### What is needed
Go through the material and write it all out exactly, minus the pictures.

### Recorded information
..........

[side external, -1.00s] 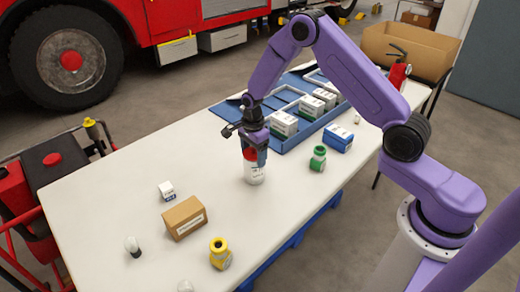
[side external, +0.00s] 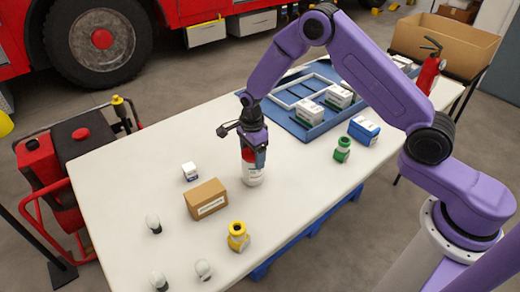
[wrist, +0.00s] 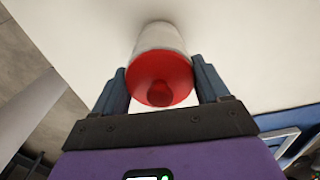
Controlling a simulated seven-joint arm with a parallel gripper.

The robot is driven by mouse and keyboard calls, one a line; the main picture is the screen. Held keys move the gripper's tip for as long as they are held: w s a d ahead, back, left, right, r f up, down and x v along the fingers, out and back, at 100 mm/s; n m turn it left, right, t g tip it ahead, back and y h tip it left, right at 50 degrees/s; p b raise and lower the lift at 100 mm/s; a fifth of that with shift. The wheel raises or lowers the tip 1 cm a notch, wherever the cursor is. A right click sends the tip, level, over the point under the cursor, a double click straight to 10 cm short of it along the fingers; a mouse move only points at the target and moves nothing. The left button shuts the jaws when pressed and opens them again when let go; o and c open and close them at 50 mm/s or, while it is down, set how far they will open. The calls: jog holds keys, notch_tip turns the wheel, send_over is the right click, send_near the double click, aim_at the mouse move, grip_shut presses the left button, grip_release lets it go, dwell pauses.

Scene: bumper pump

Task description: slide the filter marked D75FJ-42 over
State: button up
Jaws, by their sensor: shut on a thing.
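A white cylinder with a red top (side external: 253,176) stands upright on or just above the white table; it also shows in the wrist view (wrist: 160,40). My gripper (side external: 254,155) is shut on its red upper end, with one finger on each side, as the wrist view (wrist: 162,85) shows. Dark print shows on its white side, but I cannot read it, so I cannot tell whether it says D75FJ-42. A brown carton (side external: 206,200) with a white label stands just left of and in front of the cylinder, apart from it.
A blue tray (side external: 290,122) holding white-and-green boxes (side external: 310,111) lies at the back right.

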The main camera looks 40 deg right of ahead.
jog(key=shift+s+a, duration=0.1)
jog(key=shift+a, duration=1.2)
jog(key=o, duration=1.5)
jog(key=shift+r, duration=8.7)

..........

### Complete output
[side external, -1.00s] 
[side external, +0.00s] 
[wrist, +0.00s] 
Controlling a simulated seven-joint arm with a parallel gripper.

The robot is driven by mouse and keyboard calls, one a line; the main picture is the screen. Held keys move the gripper's tip for as long as they are held: w s a d ahead, back, left, right, r f up, down and x v along the fingers, out and back, at 100 mm/s; n m turn it left, right, t g tip it ahead, back and y h tip it left, right at 50 degrees/s; p b raise and lower the lift at 100 mm/s; a fifth of that with shift. The wheel raises or lowers the tip 1 cm a notch, wherever the cursor is. A right click sends the tip, level, over the point under the cursor, a double click straight to 10 cm short of it along the fingers; a mouse move only points at the target and moves nothing. The left button shuts the jaws when pressed and opens them again when let go; o and c open and close them at 50 mm/s or, while it is down, set how far they will open. The calls: jog holds keys, notch_tip turns the wheel, send_over is the right click, send_near the double click, aim_at the mouse move, grip_shut presses the left button, grip_release lets it go, dwell pauses.

Scene: bumper pump

Task description: slide the filter marked D75FJ-42 over
State: button up
Jaws, by their sensor: shut on a thing.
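A white cylinder with a red top (side external: 253,176) stands upright on or just above the white table; it also shows in the wrist view (wrist: 160,40). My gripper (side external: 254,155) is shut on its red upper end, with one finger on each side, as the wrist view (wrist: 162,85) shows. Dark print shows on its white side, but I cannot read it, so I cannot tell whether it says D75FJ-42. A brown carton (side external: 206,200) with a white label stands just left of and in front of the cylinder, apart from it.
A blue tray (side external: 290,122) holding white-and-green boxes (side external: 310,111) lies at the back right.

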The main camera looks 40 deg right of ahead.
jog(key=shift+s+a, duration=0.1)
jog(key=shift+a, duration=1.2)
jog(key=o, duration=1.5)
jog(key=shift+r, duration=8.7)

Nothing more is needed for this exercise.